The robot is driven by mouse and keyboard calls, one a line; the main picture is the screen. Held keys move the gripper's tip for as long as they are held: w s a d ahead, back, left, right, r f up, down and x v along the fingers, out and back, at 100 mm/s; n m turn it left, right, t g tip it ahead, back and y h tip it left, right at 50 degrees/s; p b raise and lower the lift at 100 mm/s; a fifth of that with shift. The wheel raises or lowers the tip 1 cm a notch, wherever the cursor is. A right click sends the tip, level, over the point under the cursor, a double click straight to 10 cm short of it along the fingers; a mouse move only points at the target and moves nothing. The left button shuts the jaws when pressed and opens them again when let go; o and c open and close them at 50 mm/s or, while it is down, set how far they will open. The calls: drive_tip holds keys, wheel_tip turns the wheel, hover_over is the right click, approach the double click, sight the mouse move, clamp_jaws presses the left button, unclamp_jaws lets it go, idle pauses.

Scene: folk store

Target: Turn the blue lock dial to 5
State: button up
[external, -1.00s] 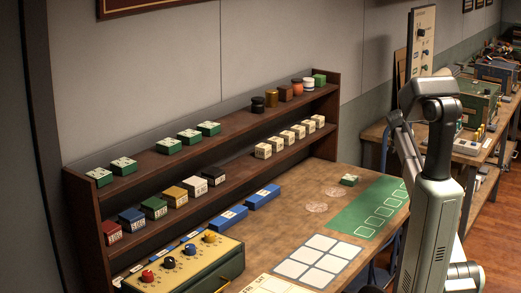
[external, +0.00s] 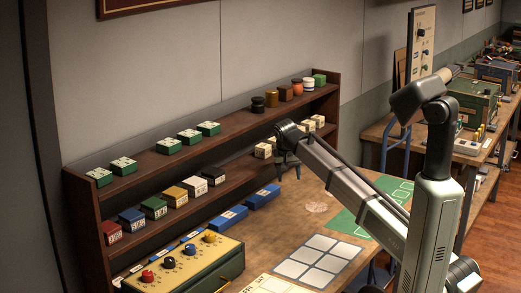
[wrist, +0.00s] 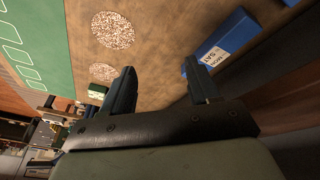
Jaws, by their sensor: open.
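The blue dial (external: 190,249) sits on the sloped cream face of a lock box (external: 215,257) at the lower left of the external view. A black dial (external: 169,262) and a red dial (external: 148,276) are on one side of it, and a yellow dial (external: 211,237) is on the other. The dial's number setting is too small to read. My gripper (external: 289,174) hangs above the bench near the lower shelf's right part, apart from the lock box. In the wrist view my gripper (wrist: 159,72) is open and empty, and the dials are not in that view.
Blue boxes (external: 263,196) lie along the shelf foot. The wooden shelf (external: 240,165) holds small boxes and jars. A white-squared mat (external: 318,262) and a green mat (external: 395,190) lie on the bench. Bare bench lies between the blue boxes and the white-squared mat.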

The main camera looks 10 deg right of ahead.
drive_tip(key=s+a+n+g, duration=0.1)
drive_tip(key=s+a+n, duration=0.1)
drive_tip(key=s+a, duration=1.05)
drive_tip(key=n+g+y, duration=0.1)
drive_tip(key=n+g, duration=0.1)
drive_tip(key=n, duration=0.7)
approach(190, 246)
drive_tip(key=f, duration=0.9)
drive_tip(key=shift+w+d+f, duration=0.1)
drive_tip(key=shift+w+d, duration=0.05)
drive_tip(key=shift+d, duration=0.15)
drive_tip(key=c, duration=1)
· · · · ·
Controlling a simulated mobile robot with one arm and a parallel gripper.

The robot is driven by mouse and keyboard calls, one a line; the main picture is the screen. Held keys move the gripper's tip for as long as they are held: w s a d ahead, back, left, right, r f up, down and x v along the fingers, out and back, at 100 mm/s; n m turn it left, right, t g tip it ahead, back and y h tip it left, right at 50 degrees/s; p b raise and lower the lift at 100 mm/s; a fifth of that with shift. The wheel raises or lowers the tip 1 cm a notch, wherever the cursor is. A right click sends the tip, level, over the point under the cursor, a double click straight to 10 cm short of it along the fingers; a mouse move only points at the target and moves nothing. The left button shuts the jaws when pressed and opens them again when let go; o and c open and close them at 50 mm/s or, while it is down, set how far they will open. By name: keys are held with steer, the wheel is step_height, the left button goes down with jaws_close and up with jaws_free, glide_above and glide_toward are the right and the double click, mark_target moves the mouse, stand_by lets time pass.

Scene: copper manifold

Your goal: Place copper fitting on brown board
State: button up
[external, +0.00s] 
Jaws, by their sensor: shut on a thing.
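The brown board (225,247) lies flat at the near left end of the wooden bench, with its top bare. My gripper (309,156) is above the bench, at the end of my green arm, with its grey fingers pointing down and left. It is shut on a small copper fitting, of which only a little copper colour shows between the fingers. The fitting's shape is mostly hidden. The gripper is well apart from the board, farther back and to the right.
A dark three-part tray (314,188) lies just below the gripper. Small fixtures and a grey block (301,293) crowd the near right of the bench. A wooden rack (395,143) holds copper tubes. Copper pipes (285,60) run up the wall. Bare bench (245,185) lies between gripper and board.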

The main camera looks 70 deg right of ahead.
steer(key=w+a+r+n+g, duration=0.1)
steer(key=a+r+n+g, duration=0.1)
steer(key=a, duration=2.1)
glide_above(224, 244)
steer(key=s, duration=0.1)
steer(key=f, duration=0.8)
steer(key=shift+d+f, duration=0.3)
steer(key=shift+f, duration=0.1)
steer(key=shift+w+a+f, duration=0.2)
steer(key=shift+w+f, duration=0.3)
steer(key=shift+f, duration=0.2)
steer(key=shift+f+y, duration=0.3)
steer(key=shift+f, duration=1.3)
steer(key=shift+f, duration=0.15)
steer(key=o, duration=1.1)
· · · · ·
• [What is asked]
From the listing, copy each line containing the word "Scene".

• [Response]
Scene: folk store
Scene: copper manifold

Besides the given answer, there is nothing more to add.